Stengel won Game 3 (1-0). Again a home run provided the punch, this one heading over the fence. When he thumbed his nose at the Yankees bench as he rounded third, the Yanks pretended to be aghast. They asked Judge Landis to take action. The commissioner commented, "When a guy hits two home runs to win two World Series games, he deserves a little fun."

Stengel, as fate would have it, provided the only excitement for Giants fans in the Series. The Yanks exploded for six runs in the second inning of Game 4, scored seven in the first two frames of Game 5, and blew open a tight match in Game 6 with five runs in the eighth.

The Yankees were world champions for the first time. In his 19 times at bat, Ruth hit three homers and scored eight runs. McGraw's pitch-calling walked him eight times. With an overall attendance of 302,000 for the six games, gross receipts reached $1 million. The Yankees each took home $6,160.46 for their win; the Giants $4,112,81. That record stood until 1935.

Babe the Big Kid

The Babe still loved being with kids. Lots of them. During his annual postseason barnstorming tour, 6,000 kids swarmed onto the field after one game, flattening the superstar. They continued piling on their hero until four police officers were able to clear them off. The laughing Babe arose uninjured and wanted to throw baseballs to them, but the cops, fearing a riot, refused.

During spring training of 1924, Jocko Conlan (later to earn fame as a major league umpire) was a player with the Rochester Red Wings in the middle of an exhibition series with the Yankees. Conlan tells this story:

"At Mobile there was a large crowd. After the game the teams went to their hotel and had dinner and Ruth still hadn't come back [from the game]. He finally came in about eight o'clock without his cap; his shirt was torn, his fielding glove was tied to his belt with a cord, and his baseball suit was all muddy with Alabama clay up above his knees.

The reporters asked Ruth, 'Where were you?' Ruth said, 'There were about 75 kids who stayed in the park and wanted to play ball. I spent all the time since the game hitting flies and shagging flies with the kids.'"

The 1924 Season

As had become his custom, Ruth reported to Hot Springs to sweat and golf off the extra pounds the winter had added to his frame. He was about 240 when the recurrent spring flu got him again. Burning with fever, he sweated off 22 pounds in a few weeks.

The biggest news Babe made during spring training that year was losing a $1,000 bill somewhere between the team's hotel and the bank. He had four of them to start with.

The 1924 season was dismal for the Yankees. The team was aging; four regulars and nearly all their bench were over 30. That didn't keep them away from the speakeasies and parties; they were as boisterous a bunch of noisemakers as ever. Their performances, however, slipped drastically. Except for the Babe.

He may have been leading the party brigade, but at age 29, Ruth had plenty of life in him to burn the candle at both ends.
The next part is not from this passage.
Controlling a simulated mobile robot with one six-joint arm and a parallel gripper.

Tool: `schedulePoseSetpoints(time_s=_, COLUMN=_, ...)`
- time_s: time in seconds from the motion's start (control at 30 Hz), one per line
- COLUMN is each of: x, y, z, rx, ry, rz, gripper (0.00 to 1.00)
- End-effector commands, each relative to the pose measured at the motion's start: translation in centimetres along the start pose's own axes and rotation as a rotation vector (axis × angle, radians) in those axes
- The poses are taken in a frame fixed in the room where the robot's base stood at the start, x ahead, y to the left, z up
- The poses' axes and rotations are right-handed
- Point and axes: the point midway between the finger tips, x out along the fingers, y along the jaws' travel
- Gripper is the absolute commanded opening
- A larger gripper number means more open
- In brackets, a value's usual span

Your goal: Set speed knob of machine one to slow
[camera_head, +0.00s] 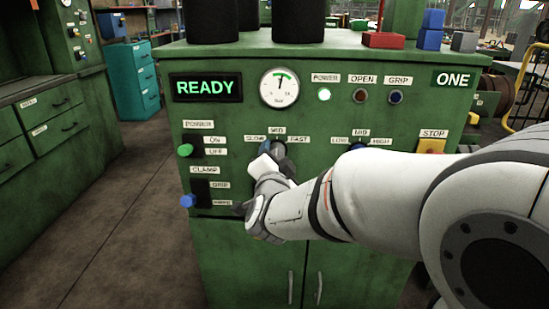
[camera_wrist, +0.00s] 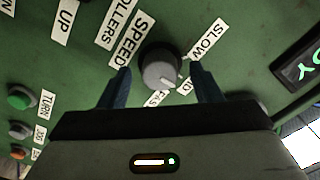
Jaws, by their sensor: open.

In fact, 1924 is the first year that Ruth biographers mention his frequent use of bicarbonate of soda to quell the rumblings of an overfed stomach.

For Babe, the bubbly drink was just what the doctor ordered. He'd revel throughout the night, then before each game, down a few hot dogs and several bottles of soda pop, drink some bicarb, emit a Ruthian belch, and go merrily on his way.

The players' tempers weren't calmed by their escapades off the field. Ruth was at the center of an on-field brawl with Ty Cobb. The fray led to several ejections and fines, and the forfeiture of the game to the Yankees when angry Detroit fans stormed the field. The team was out of control, and nothing manager Mitchell Huggins could do seemed to make any difference.

He shipped off one of his more surly (though highly talented) pitchers, Carl Mays, to Cincinnati in midseason, and the Yanks never recovered. After starting the season hot, the Yankees fell behind the surging Washington Senators. Without Mays, the Yanks were unable to catch up and finished two games back. The Senators' late charge, winning 16 of their final 21, made the difference.

Ruth kept his sense of humor. Perhaps nothing would top the event that happened just the summer before. It was a very hot day, and the team was to meet President Harding before a game. When it was Babe's turn to shake his hand, he stopped, wiped his huge brow with a huge handkerchief, and said, "Hot as hell, ain't it, Prez?"

Ruth finished the season by winning his first and only batting title. He won the home run title again and led the league in runs, total bases, walks, on-base percentage, and slugging average. Goose Goslin of the Senators wound up driving in 129 runs to Babe's 121, and Babe didn't win the Triple Crown. (He never would.)

The Babe's most successful barnstorming tour ever took place that fall. His and Bob Meusel's teams traveled 8,500 miles and played in 15 cities before 125,000 people. Out of 15 games, Babe's team won every one; he also hit 17 homers.

According to biographer Marshall Smelser, in 1924 Babe Ruth's signature appeared on 10,000 balls and 2,000 bats. He had taught the Yankee trainer how to forge his signature.